Vuelvo al símil boxístico y veo aquí a un retador que salta al cuadrilátero y tira golpes no al oponente sino a su sombra, y no a la sombra real sino a una algo difusa que el mismo púgil ha imaginado. Así gasta su energía; pero no da pelea. Pocos entienden su estrategia; y se derrumbará a medio combate por agotamiento. Se juzga, en tal caso, un proyecto de gobierno y se le pone el rostro de uno de sus empleados más humildes y discretos, como si Rulfo hubiera sido el urdidor de todo, la eminencia gris del alemanismo. Y para denunciarlo (Rulfo mentiroso, Rulfo malvado, Rulfo cómplice, Rulfo traidor, Rulfo canalla) la herramienta mayor es una prosa que se empantana en el giro telenovelero.
Un libro que no va a ningún lado, o que tiende a decir nada cuando parece querer decirlo todo, se recupera en sus últimas páginas, cuando se examina a los personajes femeninos en la obra de Rulfo: “Es claro que las ánimas que se pasean por Comala purgando culpas y murmurando historias son ánimas sexuadas.

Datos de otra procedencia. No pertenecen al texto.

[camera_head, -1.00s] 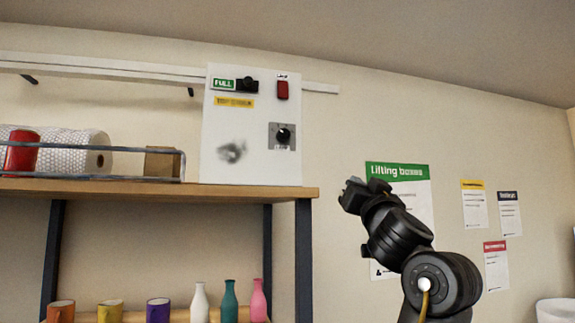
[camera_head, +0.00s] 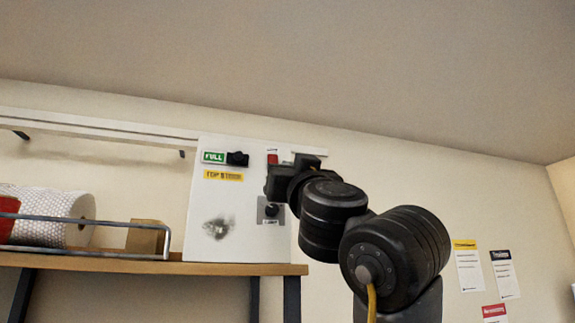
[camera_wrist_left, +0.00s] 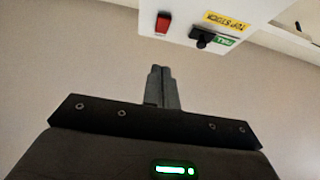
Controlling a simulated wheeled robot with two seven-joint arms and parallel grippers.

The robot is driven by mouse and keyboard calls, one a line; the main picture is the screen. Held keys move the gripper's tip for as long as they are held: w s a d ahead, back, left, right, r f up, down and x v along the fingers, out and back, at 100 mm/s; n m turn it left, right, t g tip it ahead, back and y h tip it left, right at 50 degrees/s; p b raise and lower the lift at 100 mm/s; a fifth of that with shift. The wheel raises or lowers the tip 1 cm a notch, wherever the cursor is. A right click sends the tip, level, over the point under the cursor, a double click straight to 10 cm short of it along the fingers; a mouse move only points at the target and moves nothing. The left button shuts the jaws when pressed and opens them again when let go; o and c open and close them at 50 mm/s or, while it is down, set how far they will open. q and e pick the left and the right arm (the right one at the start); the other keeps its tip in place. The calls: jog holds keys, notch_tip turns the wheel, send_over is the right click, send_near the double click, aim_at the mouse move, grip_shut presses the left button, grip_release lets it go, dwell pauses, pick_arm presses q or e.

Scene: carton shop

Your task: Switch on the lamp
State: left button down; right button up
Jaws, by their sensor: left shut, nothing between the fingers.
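A white control panel (camera_head: 210,185) stands on a shelf in the head view. It carries a red rocker switch (camera_head: 272,158), a black switch (camera_head: 238,159) beside a green FULL label, and a black dial (camera_head: 271,210) lower down. The small labels by the red switch and dial are unreadable. No lamp is recognisable. My left gripper (camera_head: 290,158) is just right of the red switch and partly overlaps the panel's right edge. In the left wrist view, its fingers (camera_wrist_left: 160,70) are shut and empty, visibly below the red switch (camera_wrist_left: 163,22). My right gripper is out of view.
The wooden shelf (camera_head: 130,264) holds a bubble-wrap roll (camera_head: 60,215), a red object (camera_head: 8,218) and a brown box (camera_head: 145,237) behind a wire rail (camera_head: 85,252). Posters (camera_head: 469,268) hang on the right wall. The wall above the panel is clear.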

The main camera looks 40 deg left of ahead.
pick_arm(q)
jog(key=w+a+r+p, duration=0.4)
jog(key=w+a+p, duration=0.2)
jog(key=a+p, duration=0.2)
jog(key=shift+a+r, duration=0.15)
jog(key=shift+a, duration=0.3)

Al contrario del dios al que increpa Susana San Juan en uno de sus ardientes monólogos, a Rulfo no sólo le interesan las almas, sino más bien, acaso sobre todo, los cuerpos: las marcas de esos cuerpos, las interacciones de esos cuerpos, las transgresiones de esos cuerpos” (p. 153).
Ése es el libro que debió escribir Cristina Rivera Garza, ahí es donde la autora se mueve en un territorio que le es propicio y en el que consigue notables hallazgos interpretativos… Pero antes se desvió, tomó el freeway equivocado hasta terminar en un callejón sin salida, quizá porque había mucha neblina o humo o no sé qué.